Post-breakup burial and exhumation of passive continental margins: Seven propositions to inform geodynamic models

2018 
Abstract Despite many years of study, the processes involved in the post-breakup development of passive margins remain poorly understood. Integration of apatite fission track analysis (AFTA) and stratigraphic landscape analysis (SLA) at a number of margins has provided new insights into the development of elevated passive continental margins (EPCMs). In particular, by integrating evidence from the preserved rock record and landscape with information on the deposition and erosional removal of rock units which are no longer present (“missing section”) these studies have highlighted the importance of episodic positive and negative vertical km-scale crustal movements.
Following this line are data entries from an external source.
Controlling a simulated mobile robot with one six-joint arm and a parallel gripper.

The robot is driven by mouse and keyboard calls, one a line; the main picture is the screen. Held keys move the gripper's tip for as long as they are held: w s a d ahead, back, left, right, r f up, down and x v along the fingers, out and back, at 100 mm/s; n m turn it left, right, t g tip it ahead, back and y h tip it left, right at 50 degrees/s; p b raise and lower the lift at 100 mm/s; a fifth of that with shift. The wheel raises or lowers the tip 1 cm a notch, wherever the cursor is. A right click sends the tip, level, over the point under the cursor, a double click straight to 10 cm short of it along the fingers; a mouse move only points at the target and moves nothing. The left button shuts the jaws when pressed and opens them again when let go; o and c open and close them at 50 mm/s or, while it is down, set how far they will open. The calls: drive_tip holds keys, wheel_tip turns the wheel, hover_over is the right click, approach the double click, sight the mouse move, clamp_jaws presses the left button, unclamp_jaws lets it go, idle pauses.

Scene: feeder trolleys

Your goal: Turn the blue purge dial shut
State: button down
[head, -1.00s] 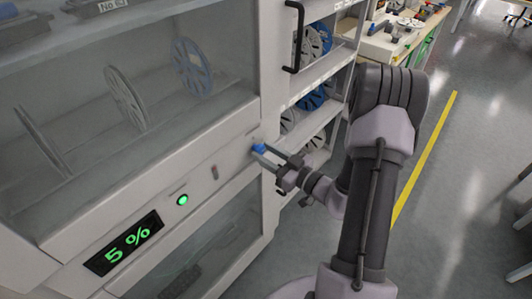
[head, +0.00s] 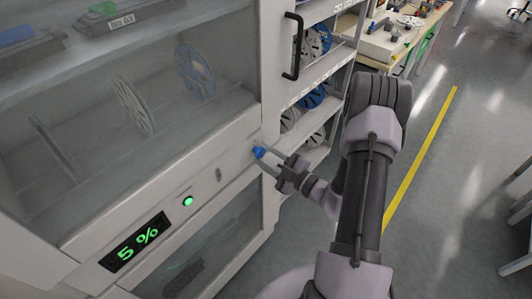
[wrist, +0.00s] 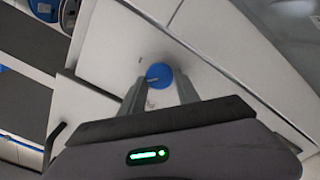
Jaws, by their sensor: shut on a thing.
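The blue purge dial (head: 259,152) sits on the pale front panel of the cabinet, right of the green light. It also shows in the wrist view (wrist: 159,76) as a round blue knob with a small pale mark near its lower left. My gripper (head: 264,159) reaches it from the right, with its fingers at the dial. In the wrist view my gripper's two fingers (wrist: 160,88) come up on both sides of the dial's lower part. The gripper is shut on the dial. The finger contact itself is partly hidden.
The cabinet's display (head: 137,243) reads 5 %, beside a lit green light (head: 188,201). A black door handle (head: 293,46) stands out above the dial. Shelves with reels (head: 311,96) are just right of the cabinet. Open floor with a yellow line (head: 420,160) lies to the right.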

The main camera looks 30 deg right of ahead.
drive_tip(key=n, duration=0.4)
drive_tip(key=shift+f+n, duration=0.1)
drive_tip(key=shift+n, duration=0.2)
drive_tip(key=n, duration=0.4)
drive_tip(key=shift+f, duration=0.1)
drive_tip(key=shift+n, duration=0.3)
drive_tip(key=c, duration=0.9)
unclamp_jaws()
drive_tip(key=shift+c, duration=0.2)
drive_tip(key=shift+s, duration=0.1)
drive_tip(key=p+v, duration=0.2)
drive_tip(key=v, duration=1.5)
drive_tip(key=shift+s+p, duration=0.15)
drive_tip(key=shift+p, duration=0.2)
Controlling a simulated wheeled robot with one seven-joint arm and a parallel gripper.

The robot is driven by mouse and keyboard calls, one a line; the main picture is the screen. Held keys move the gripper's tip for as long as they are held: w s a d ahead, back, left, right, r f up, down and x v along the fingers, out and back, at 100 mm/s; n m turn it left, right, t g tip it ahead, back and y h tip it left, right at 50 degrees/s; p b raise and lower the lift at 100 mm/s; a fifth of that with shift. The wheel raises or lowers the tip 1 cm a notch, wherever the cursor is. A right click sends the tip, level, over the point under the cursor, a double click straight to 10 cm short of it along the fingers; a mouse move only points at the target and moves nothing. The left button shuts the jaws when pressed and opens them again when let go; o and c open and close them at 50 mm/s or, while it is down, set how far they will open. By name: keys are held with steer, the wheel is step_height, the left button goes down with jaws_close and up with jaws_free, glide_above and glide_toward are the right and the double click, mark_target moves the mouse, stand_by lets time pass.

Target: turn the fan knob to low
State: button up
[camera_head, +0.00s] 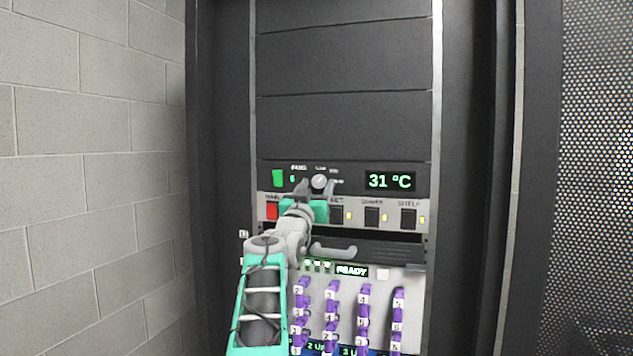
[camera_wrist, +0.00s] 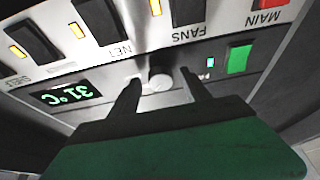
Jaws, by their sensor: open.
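The fan knob (camera_head: 319,181) is small, round and pale, on the dark upper panel between a green switch and the temperature display. Small labels surround it; one reads FANS. It also shows in the wrist view (camera_wrist: 160,75), where the panel appears upside down. My gripper (camera_head: 317,189) is open, with its two dark fingers reaching up to the panel. In the wrist view my gripper (camera_wrist: 161,78) has one fingertip on each side of the knob, with gaps visible. I cannot tell how deep the fingers reach or which setting the knob points to.
The green switch (camera_head: 278,178) is left of the knob, and the 31 °C display (camera_head: 390,181) is right. Below are a red switch (camera_head: 272,210) and several black switches with amber lights. A handle (camera_head: 335,251) and purple cables (camera_head: 364,310) lie lower. A block wall (camera_head: 95,180) stands left.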

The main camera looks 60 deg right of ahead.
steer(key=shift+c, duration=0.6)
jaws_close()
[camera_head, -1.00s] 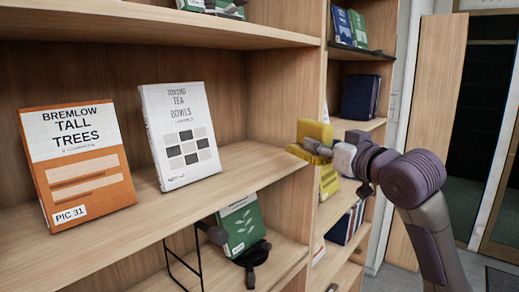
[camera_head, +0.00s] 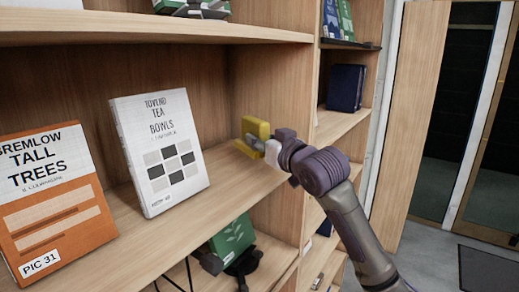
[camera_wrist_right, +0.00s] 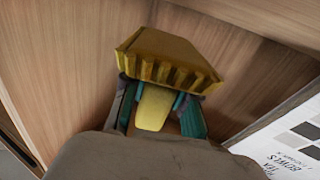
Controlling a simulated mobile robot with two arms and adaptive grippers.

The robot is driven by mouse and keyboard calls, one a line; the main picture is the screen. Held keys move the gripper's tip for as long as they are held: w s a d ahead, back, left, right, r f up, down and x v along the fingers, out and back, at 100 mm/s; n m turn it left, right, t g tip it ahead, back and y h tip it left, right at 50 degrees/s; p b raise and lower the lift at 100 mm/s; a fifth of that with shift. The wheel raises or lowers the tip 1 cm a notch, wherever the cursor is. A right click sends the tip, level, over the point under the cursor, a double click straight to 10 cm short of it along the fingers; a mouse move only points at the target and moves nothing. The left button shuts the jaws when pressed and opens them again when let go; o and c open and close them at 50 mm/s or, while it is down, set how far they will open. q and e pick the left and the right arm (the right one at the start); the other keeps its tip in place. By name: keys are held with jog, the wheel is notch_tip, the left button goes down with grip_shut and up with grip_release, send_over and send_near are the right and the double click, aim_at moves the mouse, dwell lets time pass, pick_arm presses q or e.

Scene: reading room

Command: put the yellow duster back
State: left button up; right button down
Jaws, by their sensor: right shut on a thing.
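The yellow duster (camera_head: 257,128) has a block-like head with a ridged edge, and in the right wrist view (camera_wrist_right: 168,58) its paler yellow handle points toward me. My right gripper (camera_head: 262,148) is shut on the handle; its teal-padded fingers (camera_wrist_right: 155,112) flank it in the wrist view. The duster is at the right end of the middle shelf (camera_head: 235,178), near the wooden side panel, right of the white book. I cannot tell whether it touches the shelf.
The white "Tea Bowls" book (camera_head: 160,150) and the orange "Tall Trees" book (camera_head: 50,205) stand on the middle shelf. A green book (camera_head: 232,240) is on the shelf below. Bare shelf lies between the white book and the side panel.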

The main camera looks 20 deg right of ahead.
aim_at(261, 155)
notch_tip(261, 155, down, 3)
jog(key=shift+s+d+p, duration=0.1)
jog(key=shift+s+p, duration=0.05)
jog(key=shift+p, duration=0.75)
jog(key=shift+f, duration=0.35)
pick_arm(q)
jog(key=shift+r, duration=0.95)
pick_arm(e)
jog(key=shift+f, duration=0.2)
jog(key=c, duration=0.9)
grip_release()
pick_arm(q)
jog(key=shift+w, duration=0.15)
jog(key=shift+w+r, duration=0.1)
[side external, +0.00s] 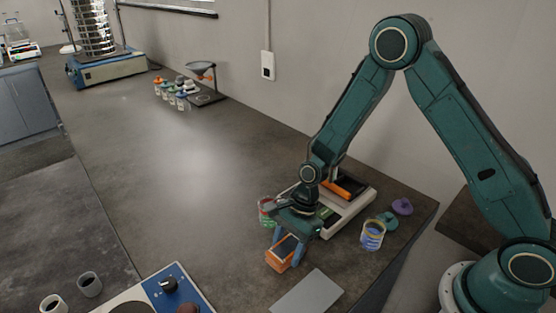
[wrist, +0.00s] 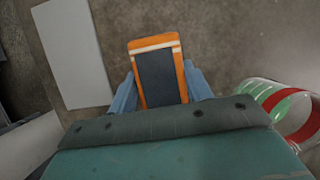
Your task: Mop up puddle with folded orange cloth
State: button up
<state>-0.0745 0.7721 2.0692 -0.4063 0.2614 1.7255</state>
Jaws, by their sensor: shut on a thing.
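My gripper (side external: 286,250) has its blue fingers shut on an orange block-like thing (side external: 277,261) with a dark upper face. In the wrist view this orange piece (wrist: 155,42) shows a pale stripe near its far end, with a finger on each side. It may be the folded orange cloth; I cannot make out folds. It is low over the bench or touching it; I cannot tell which. No clear puddle outline shows. A pale sheen (side external: 190,155) lies on the bench (side external: 125,185), and I cannot tell whether it is liquid or reflected light.
A flat grey sheet (side external: 308,292) lies just in front of my gripper. A red-and-green jar (side external: 265,212) stands close behind it. The middle of the bench is free.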

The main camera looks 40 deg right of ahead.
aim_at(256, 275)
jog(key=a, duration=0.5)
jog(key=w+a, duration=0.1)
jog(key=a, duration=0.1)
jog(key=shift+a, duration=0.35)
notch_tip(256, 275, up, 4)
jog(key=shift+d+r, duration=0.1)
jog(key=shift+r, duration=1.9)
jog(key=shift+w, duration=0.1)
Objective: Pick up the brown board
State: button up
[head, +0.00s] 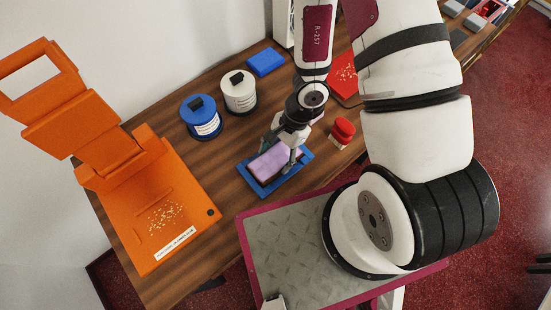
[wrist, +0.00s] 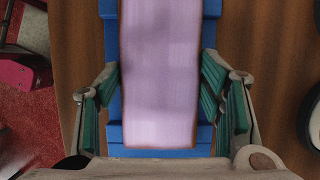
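The board (head: 275,161) has a lilac top and thin brown edges, and it lies flat on a blue tray (head: 298,179) on the counter. In the wrist view the board (wrist: 160,75) runs up the middle, with the blue tray (wrist: 160,151) showing around it. My gripper (head: 281,153) is down over the board. In the wrist view its green-padded fingers (wrist: 160,72) stand on either side of the board's long edges, with tips very close to them. Whether the pads press on the board cannot be told.
A blue tub (head: 202,118) and a white tub (head: 239,92) stand behind the tray, with a blue block (head: 265,62) further back. A red-topped item (head: 342,131) stands to the right. A large orange stand (head: 150,215) fills the left of the wooden counter.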

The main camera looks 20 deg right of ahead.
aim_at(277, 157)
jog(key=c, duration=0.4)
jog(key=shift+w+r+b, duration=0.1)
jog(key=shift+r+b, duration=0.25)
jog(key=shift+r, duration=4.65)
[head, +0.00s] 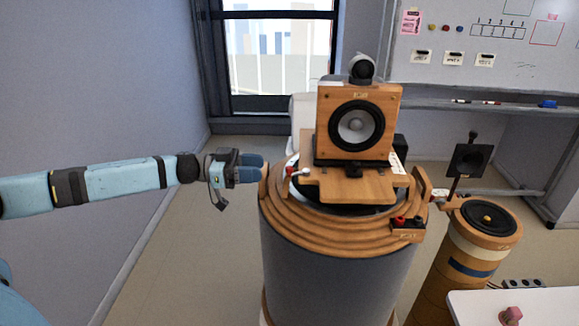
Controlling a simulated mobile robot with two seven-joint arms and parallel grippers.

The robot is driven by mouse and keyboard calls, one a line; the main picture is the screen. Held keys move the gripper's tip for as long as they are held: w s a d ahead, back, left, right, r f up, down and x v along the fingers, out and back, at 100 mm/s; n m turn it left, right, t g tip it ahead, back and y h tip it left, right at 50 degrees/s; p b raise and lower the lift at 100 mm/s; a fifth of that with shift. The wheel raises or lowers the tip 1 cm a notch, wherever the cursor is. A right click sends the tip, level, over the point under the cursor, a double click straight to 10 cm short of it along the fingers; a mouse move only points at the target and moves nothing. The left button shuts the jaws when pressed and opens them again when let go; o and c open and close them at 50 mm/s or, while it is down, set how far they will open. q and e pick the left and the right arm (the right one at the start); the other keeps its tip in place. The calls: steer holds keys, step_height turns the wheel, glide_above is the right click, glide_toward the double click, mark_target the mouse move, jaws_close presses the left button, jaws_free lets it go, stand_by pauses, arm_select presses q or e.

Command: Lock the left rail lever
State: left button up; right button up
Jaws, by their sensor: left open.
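A wooden speaker (357,122) with a black and grey cone stands upright on a wooden plate (358,187) on top of a round stepped wooden stand. A small lever with a red part and a pale knob (303,173) sits at the left edge of this plate; its exact position is too small to tell. My left gripper (255,169) is open, with blue fingers pointing right. It is just left of the lever, near the stand's left rim, with a small gap to the lever. My right gripper is not in view.
The round stand (330,232) fills the middle. A block with red and black terminals (407,228) is on its right front rim. A smaller wooden pedestal (489,220) stands at right, with a white table (480,305) in front. The floor at left is clear.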

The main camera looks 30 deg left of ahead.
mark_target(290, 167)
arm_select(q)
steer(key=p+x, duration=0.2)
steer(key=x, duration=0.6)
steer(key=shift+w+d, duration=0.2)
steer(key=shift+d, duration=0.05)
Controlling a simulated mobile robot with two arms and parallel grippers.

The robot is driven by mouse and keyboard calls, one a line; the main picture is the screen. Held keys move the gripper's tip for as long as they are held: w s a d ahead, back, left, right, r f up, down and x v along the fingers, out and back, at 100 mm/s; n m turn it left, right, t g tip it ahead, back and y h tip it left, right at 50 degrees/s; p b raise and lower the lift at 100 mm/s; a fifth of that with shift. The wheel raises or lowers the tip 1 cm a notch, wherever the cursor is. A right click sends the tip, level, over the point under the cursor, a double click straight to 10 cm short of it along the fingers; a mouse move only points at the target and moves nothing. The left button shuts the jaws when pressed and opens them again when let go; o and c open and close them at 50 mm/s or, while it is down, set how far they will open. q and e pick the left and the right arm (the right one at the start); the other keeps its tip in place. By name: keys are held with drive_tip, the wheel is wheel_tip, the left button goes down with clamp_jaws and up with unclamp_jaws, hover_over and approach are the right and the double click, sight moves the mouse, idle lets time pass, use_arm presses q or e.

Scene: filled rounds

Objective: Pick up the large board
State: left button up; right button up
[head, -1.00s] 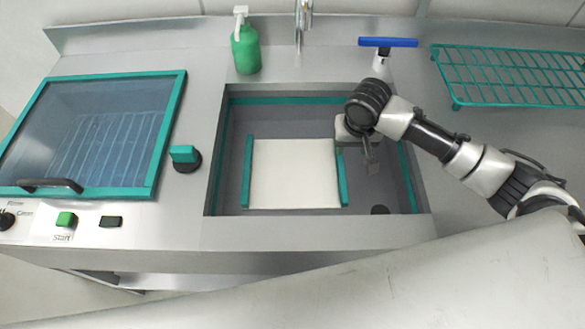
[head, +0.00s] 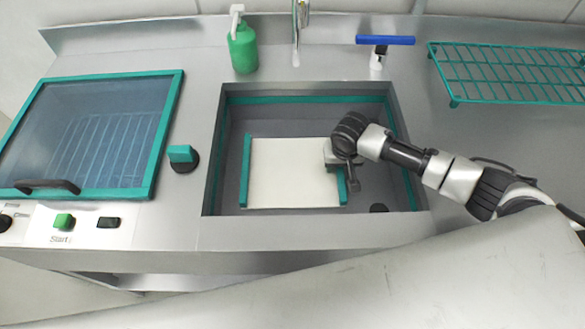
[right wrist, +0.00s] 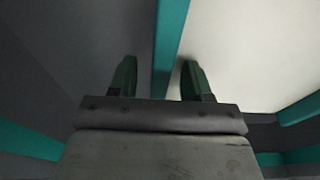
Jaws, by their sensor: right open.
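The large board (head: 292,178) is white with green strips along its left and right edges. It lies in the sink (head: 283,98). My right gripper (head: 350,180) is over the board's right edge in the head view. In the right wrist view, the two fingers of the right gripper (right wrist: 157,80) are open. The green edge strip of the board (right wrist: 172,40) runs between them, with the white face on the right and the grey sink on the left. Whether the fingers touch the board cannot be told. My left gripper is not in view.
A green soap bottle (head: 244,48) and a faucet (head: 296,25) stand behind the sink. A blue-handled tool (head: 385,41) is at the back right, near a green wire rack (head: 510,72). A green-framed lid (head: 90,130) and a green knob (head: 182,155) are at the left.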

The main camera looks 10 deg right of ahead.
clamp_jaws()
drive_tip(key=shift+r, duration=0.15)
Based on these studies we present seven propositions regarding the formation of EPCMs and the nature of the controlling processes, viz: 1: EPCMs are not the inevitable consequence of rifting and breakup 2: Elevated topography at present-day EPCMs developed long after breakup 3: Similar EPCM landscapes at different margins suggest similar controlling processes 4: EPCMs have undergone episodic km-scale burial and exhumation rather than slow monotonic denudation, both before rifting and after breakup 5: Post-breakup km-scale exhumation at continental margins is not restricted to presently elevated onshore regions 6: Post-breakup km-scale burial and exhumation have affected presently low lying margins as well as EPCMs 7: Exhumation events show a broad level of synchroneity over continents and across oceans and correlate with plate boundary events and changes in plate motions. These propositions imply that positive and negative vertical motions at passive margins are controlled by plate-scale processes. Another key conclusion is that present-day elevation alone provides no clue to the earlier history of a margin. Many of the key aspects of these propositions are absent from current geodynamic models of passive margin development. Understanding the processes that control vertical movements at passive continental margins requires development of realistic geodynamic models that honour these propositions.